◆ What you are asked to do: Using the data below, copy every line that contains the word "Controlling".
>> begin Input material
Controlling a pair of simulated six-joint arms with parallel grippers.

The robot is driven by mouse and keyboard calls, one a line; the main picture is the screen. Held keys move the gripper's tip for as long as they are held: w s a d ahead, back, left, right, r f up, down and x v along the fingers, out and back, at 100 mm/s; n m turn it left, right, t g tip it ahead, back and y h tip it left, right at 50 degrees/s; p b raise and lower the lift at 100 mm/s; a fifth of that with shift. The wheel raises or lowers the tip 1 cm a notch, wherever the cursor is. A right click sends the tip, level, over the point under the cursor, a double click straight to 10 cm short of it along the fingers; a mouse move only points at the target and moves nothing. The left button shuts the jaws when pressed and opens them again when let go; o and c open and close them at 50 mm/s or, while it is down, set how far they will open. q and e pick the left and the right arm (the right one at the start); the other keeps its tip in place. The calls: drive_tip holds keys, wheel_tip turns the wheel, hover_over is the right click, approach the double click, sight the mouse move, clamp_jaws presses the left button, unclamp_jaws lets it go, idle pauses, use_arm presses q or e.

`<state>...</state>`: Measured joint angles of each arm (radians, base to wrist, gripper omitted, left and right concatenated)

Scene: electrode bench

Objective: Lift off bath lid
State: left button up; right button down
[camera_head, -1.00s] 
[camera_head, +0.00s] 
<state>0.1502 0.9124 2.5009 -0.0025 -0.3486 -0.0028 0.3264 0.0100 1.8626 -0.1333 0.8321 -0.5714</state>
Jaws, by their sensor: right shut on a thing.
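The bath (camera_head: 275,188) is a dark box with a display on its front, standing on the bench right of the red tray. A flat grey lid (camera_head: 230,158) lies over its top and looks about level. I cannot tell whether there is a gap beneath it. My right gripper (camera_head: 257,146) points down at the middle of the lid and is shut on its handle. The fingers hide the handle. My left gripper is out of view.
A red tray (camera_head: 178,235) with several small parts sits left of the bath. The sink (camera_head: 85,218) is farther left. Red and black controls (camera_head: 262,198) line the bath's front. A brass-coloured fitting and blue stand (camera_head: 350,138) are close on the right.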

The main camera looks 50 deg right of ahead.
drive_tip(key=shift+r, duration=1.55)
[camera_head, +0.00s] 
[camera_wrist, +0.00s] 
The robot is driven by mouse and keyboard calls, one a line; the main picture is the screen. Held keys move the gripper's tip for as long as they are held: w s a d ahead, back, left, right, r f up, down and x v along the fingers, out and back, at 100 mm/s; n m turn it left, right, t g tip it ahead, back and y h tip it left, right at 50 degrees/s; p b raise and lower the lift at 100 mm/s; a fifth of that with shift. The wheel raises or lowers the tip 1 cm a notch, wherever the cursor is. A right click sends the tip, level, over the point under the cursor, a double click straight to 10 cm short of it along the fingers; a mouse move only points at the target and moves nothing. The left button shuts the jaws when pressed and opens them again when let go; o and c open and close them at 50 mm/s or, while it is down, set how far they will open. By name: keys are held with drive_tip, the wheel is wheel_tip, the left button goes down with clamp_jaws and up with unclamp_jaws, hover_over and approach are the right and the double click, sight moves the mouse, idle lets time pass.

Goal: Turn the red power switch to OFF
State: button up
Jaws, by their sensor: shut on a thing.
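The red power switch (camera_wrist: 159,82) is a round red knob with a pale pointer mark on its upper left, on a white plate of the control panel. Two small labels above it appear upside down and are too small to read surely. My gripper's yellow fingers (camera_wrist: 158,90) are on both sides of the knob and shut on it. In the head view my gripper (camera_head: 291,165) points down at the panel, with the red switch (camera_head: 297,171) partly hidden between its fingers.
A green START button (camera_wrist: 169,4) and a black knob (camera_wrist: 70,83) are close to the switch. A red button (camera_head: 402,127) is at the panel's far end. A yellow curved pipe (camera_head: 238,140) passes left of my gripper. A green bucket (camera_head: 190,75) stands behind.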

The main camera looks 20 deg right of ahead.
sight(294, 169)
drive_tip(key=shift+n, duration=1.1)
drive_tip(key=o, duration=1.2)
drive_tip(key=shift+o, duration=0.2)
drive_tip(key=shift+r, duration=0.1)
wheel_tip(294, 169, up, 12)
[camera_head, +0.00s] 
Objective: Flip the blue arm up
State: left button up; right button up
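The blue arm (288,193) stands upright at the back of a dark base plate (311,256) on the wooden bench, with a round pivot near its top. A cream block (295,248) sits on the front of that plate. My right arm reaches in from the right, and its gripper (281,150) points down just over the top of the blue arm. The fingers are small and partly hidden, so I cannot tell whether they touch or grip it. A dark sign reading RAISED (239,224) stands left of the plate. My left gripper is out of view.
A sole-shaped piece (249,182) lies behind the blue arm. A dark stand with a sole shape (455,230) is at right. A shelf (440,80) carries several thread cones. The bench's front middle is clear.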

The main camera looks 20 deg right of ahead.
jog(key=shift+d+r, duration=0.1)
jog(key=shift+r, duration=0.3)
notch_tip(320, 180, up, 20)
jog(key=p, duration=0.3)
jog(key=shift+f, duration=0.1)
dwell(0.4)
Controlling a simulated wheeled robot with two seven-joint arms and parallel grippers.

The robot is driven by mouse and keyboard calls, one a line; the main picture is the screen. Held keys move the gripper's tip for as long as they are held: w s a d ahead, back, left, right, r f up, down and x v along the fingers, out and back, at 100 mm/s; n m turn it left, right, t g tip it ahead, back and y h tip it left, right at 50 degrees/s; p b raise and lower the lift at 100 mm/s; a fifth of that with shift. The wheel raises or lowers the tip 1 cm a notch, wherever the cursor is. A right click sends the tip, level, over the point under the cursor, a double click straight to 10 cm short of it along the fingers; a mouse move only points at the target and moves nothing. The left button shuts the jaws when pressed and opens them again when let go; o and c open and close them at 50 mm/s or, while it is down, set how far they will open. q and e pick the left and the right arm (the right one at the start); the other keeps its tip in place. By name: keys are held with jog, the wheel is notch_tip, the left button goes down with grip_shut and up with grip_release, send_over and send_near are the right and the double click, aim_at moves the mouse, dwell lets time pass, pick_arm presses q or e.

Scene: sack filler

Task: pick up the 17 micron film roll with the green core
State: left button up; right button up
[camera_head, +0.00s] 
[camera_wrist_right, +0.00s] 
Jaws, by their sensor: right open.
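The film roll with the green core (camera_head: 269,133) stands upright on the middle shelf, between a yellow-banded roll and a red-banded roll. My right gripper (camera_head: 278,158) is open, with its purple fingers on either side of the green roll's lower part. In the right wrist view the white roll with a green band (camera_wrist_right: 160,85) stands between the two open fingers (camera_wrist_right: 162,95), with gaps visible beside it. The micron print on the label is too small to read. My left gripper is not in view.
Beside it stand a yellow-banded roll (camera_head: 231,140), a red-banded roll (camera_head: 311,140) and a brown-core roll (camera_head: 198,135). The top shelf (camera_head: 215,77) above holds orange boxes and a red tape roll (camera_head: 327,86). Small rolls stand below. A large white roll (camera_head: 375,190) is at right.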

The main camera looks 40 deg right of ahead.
>> end Input material
◆ Answer for this exercise:
Controlling a pair of simulated six-joint arms with parallel grippers.
Controlling a simulated wheeled robot with two seven-joint arms and parallel grippers.

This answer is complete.